Bunun dışında turistik bölgeleri gezen audio guide’lı, yanları açık, motorlu araçlar var. Biz Yahudi Bölgesi’ni bu şekilde gezdik. 4 yetişkin 2 çocuk için 40 dakikalık tura 200 PLN ödedik ki eğer isterseniz tüm turistik spotları bu araçla gezebilirsiniz. Tabii ki o zaman çok daha fazla ödemeniz gerekiyor. Fiyatlar az çok belli ve pazarlığa açık. Bizim bindiğimiz araçta Türkçe audio guide yoktu. Ama birçok araçta Türkçe’yi seçenekler arasında gördüm. Aklınızda olsun.

Tarihi şehir kısmını faytonla da gezebilirsiniz. Etrafta sürekli karşımıza çıkan atlar, şehirle adeta bütünleşmiş. Biz bir ara acaba binsek mi diye düşündük. Bizim grup için yaklaşık 250 PLN fiyat verdiler. Pazarlık yapın muhakkak.
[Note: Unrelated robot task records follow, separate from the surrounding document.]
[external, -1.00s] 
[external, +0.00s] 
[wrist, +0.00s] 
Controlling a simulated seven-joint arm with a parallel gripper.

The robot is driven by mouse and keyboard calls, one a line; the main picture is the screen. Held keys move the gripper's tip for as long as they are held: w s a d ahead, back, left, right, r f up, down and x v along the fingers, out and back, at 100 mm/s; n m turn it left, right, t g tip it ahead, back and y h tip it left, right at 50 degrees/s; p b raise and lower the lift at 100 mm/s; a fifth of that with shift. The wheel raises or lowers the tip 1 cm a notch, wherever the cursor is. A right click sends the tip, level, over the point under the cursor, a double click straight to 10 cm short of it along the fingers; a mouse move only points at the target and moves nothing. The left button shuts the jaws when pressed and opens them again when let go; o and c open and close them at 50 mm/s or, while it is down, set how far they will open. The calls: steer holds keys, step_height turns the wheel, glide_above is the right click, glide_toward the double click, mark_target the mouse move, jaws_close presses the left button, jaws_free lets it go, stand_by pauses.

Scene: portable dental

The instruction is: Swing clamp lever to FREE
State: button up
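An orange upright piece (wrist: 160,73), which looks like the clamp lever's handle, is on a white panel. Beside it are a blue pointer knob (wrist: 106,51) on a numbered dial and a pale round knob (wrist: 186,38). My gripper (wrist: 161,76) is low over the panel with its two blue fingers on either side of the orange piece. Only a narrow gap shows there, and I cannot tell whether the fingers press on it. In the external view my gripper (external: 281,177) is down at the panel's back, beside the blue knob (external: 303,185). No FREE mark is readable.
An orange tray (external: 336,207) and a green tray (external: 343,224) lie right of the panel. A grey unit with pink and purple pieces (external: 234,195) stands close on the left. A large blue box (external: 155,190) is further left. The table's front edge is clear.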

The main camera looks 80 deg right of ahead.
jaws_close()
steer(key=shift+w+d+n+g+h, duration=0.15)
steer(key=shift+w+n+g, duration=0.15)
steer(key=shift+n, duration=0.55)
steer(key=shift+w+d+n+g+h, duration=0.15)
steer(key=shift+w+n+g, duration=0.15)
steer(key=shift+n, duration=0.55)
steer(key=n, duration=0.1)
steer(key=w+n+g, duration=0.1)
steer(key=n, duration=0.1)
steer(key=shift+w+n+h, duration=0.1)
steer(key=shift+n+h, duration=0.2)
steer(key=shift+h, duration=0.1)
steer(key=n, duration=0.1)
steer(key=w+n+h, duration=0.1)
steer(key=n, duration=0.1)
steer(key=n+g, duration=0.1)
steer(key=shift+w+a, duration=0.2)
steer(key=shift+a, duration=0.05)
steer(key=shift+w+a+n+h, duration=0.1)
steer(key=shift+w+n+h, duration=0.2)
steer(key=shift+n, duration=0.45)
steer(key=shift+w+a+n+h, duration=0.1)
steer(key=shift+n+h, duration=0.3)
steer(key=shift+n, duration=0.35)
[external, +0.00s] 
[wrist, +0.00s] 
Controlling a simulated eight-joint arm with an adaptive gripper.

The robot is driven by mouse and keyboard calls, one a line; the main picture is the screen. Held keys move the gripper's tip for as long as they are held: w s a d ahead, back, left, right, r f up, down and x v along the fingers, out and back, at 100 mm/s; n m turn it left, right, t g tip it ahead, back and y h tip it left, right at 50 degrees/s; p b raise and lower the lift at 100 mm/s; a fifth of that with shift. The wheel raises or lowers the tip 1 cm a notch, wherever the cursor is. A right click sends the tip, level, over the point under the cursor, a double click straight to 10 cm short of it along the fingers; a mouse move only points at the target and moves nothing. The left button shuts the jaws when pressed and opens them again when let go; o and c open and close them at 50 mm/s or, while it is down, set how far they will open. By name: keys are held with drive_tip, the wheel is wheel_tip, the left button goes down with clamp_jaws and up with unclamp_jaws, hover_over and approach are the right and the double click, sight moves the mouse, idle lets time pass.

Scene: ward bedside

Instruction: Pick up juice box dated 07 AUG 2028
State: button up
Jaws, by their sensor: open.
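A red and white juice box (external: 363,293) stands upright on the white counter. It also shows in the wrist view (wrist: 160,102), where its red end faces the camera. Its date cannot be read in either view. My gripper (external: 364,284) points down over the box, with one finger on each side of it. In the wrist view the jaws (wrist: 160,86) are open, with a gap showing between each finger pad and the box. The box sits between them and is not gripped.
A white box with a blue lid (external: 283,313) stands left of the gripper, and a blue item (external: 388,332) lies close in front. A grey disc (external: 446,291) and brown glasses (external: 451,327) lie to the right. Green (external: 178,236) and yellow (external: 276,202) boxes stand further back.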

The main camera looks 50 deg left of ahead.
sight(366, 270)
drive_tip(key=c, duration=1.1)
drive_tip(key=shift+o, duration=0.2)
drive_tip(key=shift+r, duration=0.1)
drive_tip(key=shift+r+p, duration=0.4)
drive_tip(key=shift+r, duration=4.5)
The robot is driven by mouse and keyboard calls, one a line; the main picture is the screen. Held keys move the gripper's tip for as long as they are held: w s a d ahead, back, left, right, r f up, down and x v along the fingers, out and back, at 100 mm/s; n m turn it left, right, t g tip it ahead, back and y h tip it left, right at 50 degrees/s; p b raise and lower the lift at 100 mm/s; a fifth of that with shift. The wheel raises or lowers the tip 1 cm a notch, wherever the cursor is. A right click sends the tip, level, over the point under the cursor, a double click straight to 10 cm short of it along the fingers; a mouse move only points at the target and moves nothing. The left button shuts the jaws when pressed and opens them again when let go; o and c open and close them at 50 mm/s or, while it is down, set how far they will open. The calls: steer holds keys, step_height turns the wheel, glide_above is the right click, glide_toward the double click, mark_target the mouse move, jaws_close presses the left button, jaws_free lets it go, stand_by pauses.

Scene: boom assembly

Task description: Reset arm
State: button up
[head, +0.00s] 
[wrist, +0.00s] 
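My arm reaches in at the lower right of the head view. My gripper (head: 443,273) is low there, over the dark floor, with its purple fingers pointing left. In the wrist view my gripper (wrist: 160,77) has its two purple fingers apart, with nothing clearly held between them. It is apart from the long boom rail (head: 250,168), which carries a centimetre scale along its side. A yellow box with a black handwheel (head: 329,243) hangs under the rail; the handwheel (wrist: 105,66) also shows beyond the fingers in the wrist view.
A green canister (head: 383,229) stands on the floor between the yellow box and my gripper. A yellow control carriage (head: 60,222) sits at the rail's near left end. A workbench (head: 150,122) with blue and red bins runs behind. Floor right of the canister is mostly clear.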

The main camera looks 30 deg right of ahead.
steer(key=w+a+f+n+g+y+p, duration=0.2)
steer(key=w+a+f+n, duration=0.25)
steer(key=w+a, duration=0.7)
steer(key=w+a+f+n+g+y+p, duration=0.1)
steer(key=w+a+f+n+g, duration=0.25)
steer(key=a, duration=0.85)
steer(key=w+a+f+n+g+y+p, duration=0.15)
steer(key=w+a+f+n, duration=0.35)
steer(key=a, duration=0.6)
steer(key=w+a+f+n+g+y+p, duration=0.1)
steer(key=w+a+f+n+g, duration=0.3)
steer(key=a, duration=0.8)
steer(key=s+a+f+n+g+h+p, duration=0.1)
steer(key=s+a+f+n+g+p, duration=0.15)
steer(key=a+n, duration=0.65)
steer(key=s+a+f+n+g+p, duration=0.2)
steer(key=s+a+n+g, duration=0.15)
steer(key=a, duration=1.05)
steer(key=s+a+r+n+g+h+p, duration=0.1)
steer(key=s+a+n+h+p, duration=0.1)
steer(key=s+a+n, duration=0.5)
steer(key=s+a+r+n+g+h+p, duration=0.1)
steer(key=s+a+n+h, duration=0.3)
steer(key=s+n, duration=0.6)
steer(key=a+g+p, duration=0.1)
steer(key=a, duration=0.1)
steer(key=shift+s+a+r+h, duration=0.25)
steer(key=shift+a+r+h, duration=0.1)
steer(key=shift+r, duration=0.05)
Şehri gezmenin bir diğer alternatifi ise scooter. Şehrin içinde bırakılmış scooter’ları göreceksiniz. Binebilmek için uygun app’i (ismi Hulaj) telefonunuza indirmeli ve para yüklemelisiniz. İstediğiniz yerde de scooter’ı bırakabilirsiniz. Ücretlendirme ise şöyle, ilk kullanımda 1 PLN (zloty) alıyorlar ardından süre üzerinden ücret kesiyorlar. Dakikası 0,49 zloty.

Bir diğer alternatif ise bisiklet. Bisiklet kiralayan bir çok yer gördüm.

KRAKOW’da KONAKLAMA

Krakow’da tarihi şehir bölgesi içinde kalmanızı tavsiye ederim. Böylece kaldığınız yerden yürüyerek görmek istediğiniz yerlere gidebilir aralarda mola vermeye eve/otele gelebilirsiniz. Mesela biz ilkbahar mevsiminde gittiğimiz için gündüz çok sıcak olan hava, güneşin batmasıyla serinledi. Gidip üstümüze biraz daha kalın bir şeyler alıp tekrar çıktık sokağa.

Bizim kaldığımız ev tarihi şehre çok yakındı. 5 dakika yürüme mesafesindeydi. Biz memnun kaldık. Fikir vermesi açısından burada ismini paylaşıyorum: KrakowForRent Wielopole Apartment

6 kişilik bir ev burası ve 2 gece için toplam 1.165 zloty ödedik. Ev çok merkezi olduğu için oldukça memnun kaldık. Evin içi de oldukça güzel, düzenli ve temizdi.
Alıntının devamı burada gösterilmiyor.